## [EXERCISE TASK]
The listing below should be printed exactly, every line of it. Skip the pictures.

## [STORED DATA]
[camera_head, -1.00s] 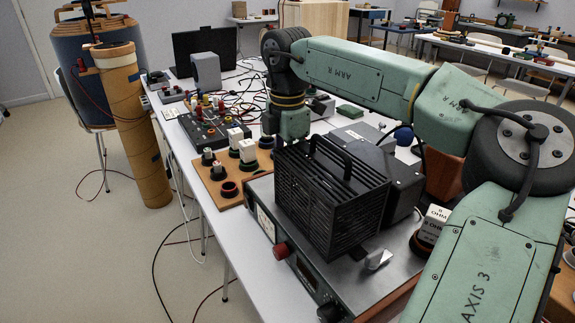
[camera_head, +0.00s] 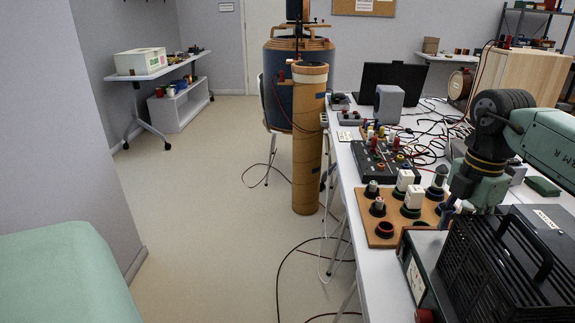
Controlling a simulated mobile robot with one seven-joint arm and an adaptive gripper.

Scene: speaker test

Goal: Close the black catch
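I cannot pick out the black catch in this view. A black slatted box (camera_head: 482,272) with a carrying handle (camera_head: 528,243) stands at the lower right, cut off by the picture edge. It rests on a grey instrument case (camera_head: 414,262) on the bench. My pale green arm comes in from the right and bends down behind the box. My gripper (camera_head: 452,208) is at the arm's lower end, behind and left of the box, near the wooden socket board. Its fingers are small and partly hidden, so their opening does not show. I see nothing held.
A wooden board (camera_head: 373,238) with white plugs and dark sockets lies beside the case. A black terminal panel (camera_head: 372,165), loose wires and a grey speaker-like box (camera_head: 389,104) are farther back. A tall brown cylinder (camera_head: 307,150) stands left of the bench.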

## [FINAL RESULT]
[camera_head, -1.00s] 
[camera_head, +0.00s] 
Controlling a simulated mobile robot with one seven-joint arm and an adaptive gripper.

Scene: speaker test

Goal: Close the black catch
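I cannot pick out the black catch in this view. A black slatted box (camera_head: 482,272) with a carrying handle (camera_head: 528,243) stands at the lower right, cut off by the picture edge. It rests on a grey instrument case (camera_head: 414,262) on the bench. My pale green arm comes in from the right and bends down behind the box. My gripper (camera_head: 452,208) is at the arm's lower end, behind and left of the box, near the wooden socket board. Its fingers are small and partly hidden, so their opening does not show. I see nothing held.
A wooden board (camera_head: 373,238) with white plugs and dark sockets lies beside the case. A black terminal panel (camera_head: 372,165), loose wires and a grey speaker-like box (camera_head: 389,104) are farther back. A tall brown cylinder (camera_head: 307,150) stands left of the bench.

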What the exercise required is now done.